ASX 200 bank shares are significantly lower on Tuesday in an apparent recommencement of the rotation out of overvalued bank stocks to fallen mining stocks.
This follows news that the world's biggest metals importer, China, will implement "more proactive" fiscal policy and "moderately loose" monetary policy next year to prop up its faltering economy.
China made statements regarding new stimulus measures at its monthly Politburo meeting yesterday.
Any economic stimulus in China tends to mean a raised demand for resources like iron ore and coal.
This is why the S&P/ASX 200 Materials Index (ASX: XMJ) is the leading sector today, up 2.52% at the time of writing.
Meanwhile, financials and information technology are the worst performers, down 1.83% and 4.40%, respectively.
Financials appear to be down due to profit-taking and technology is lower on news that China is launching a probe into chip maker Nvidia Corporation (NASDAQ: NVDA), according to the Australian Financial Review (AFR).
Meanwhile, the benchmark S&P/ASX 200 Index (ASX: XJO) is down 0.59%.

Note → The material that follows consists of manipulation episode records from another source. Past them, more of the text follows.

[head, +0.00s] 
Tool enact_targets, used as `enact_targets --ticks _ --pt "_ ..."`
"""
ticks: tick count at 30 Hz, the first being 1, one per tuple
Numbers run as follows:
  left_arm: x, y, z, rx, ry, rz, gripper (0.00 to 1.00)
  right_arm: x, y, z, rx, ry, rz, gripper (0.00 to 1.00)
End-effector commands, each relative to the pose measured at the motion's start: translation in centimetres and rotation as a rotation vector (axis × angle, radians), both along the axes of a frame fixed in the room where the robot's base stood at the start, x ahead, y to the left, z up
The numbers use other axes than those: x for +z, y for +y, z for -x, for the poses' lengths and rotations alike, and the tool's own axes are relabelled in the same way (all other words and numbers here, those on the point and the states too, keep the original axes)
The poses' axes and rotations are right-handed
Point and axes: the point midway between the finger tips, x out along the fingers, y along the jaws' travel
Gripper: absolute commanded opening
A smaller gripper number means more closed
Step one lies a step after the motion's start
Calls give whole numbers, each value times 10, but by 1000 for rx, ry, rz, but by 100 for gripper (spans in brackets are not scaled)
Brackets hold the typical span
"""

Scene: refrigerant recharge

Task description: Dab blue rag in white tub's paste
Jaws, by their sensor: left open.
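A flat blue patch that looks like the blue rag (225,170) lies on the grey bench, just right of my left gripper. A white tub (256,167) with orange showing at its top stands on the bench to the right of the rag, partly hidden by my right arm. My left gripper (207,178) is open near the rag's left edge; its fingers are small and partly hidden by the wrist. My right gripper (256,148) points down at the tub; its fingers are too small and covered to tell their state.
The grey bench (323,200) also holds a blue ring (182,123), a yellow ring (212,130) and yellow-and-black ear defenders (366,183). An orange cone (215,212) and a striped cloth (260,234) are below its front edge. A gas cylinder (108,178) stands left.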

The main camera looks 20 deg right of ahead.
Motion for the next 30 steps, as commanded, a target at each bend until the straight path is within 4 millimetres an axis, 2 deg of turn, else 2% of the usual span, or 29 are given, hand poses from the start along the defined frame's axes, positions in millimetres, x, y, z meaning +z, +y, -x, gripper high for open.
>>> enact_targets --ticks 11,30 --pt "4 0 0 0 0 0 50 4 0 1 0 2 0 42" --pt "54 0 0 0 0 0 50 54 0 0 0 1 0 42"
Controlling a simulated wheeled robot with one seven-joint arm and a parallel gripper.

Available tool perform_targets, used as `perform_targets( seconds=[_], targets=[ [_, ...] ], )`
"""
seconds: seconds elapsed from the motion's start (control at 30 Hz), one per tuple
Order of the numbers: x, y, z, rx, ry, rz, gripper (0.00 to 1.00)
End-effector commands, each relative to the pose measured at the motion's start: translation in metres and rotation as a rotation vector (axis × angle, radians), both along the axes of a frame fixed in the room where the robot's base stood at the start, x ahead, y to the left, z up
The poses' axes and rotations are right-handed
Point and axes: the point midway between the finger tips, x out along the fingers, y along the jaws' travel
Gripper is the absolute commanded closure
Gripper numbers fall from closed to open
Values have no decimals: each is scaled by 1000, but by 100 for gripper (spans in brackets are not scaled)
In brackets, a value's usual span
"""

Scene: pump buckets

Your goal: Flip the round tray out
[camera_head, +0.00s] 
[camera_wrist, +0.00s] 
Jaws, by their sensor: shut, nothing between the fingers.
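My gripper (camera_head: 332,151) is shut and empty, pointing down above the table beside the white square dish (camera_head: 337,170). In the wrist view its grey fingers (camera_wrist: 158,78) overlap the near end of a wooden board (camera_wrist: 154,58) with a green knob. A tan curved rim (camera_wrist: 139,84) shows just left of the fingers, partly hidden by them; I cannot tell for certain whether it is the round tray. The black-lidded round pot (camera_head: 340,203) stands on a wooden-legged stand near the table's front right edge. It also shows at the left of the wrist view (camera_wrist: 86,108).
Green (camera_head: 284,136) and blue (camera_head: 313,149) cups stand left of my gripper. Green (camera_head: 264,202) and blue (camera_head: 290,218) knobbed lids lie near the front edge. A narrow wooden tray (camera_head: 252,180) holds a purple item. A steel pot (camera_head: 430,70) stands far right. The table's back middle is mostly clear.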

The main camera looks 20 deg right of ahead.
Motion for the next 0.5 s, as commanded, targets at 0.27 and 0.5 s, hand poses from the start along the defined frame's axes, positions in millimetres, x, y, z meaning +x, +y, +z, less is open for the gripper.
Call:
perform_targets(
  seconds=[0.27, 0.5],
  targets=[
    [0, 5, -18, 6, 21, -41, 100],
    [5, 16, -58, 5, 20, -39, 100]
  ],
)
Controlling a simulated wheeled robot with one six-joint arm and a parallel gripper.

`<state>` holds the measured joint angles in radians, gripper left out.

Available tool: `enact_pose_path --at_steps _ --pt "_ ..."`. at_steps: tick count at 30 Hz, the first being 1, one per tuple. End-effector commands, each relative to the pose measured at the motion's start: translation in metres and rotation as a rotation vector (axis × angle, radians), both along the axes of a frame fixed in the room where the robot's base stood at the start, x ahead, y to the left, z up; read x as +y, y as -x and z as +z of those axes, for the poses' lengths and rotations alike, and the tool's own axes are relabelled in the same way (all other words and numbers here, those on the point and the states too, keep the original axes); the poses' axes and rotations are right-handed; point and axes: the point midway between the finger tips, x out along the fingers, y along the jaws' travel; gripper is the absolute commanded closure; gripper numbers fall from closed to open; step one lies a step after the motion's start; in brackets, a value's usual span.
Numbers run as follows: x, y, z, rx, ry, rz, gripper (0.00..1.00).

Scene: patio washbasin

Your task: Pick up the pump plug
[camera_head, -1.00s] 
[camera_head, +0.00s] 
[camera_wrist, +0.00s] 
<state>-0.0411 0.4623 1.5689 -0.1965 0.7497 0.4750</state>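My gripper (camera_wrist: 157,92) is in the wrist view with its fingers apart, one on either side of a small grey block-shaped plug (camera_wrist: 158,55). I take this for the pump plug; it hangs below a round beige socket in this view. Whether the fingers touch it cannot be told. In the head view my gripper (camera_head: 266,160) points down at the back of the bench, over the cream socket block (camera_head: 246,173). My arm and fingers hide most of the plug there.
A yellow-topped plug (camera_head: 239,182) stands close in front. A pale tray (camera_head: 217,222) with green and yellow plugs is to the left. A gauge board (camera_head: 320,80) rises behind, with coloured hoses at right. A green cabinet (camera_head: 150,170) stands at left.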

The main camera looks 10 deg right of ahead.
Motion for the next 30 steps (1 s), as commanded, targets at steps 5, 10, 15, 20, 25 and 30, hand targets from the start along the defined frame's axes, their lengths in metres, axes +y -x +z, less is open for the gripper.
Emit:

ASX 200 bank shares vs. miners on Tuesday
Here is what's happening with ASX 200 bank shares at the time of writing:
- Westpac Banking Corp (ASX: WBC) shares are down 2.07%
- National Australia Bank Ltd (ASX: NAB) shares are down 2.56%
- Commonwealth Bank of Australia (ASX: CBA) shares are down 1.47%
- ANZ Group Holdings Ltd (ASX: ANZ) shares are down 1.47%
- Macquarie Group Ltd (ASX: MQG) shares are down 1.81%
- Bendigo and Adelaide Bank Ltd (ASX: BEN) shares are down 1.19%
- Bank of Queensland Ltd (ASX: BOQ) shares are down 2.18%
Meantime, ASX mining shares are doing the exact opposite of bank shares:
- BHP Group Ltd (ASX: BHP) shares are up 2.93%
- Fortescue Ltd (ASX: FMG) shares are up 5.06%
- Rio Tinto Ltd (ASX: RIO) shares are up 4.06%
- Mineral Resources Ltd (ASX: MIN) shares are up 7.72%
- Pilbara Minerals Ltd (ASX: PLS) shares are up 5.53%
- IGO Ltd (ASX: IGO) shares are up 2.52%
- Vulcan Energy Resources Ltd (ASX: VUL) shares are up 7.97%
- South32 Ltd (ASX: S32) shares are up 1.81%
Why are investors selling bank stocks and buying miners?
ASX 200 bank shares have had a phenomenal run since late 2023 and many analysts consider them too expensive today.
Meantime, ASX 200 iron ore shares have struggled this year due to sluggish or falling commodity prices.
A reduction in demand from China, the world's top metals consumer, as its economy falters is a key reason commodity values have struggled.
The CNY iron ore price, for example, has fallen by 15.83% in 2024. This has contributed to an approximate year-to-date decline of 17% for BHP shares, 30% for Fortescue shares, and 9% for Rio Tinto shares.
Today's trading indicates investors see good profits to be realised among the ASX 200 bank shares, as well as good value buying among the mining stocks.
We saw a similar rotation out of bank stocks and into mining stocks in September when China announced the first round of fresh stimulus.
Economic stimulus in China typically boosts its demand for metals and minerals, which has a direct impact on commodity values and, thus, the earnings of ASX 200 mining shares.
Goldman Sachs analyst Hui Shan described China's stimulus news as "an upside surprise".
The market now awaits further details at the Central Economic Work Conference in China on Wednesday.
Policymakers will set new priorities and announce the economic growth target for 2025 at the conference.
In overnight trading, there was a 2.15% lift in the CNY iron ore price to US$111.35 per tonne. The 62% iron ore price fell 2.05% to US$104.11 per tonne.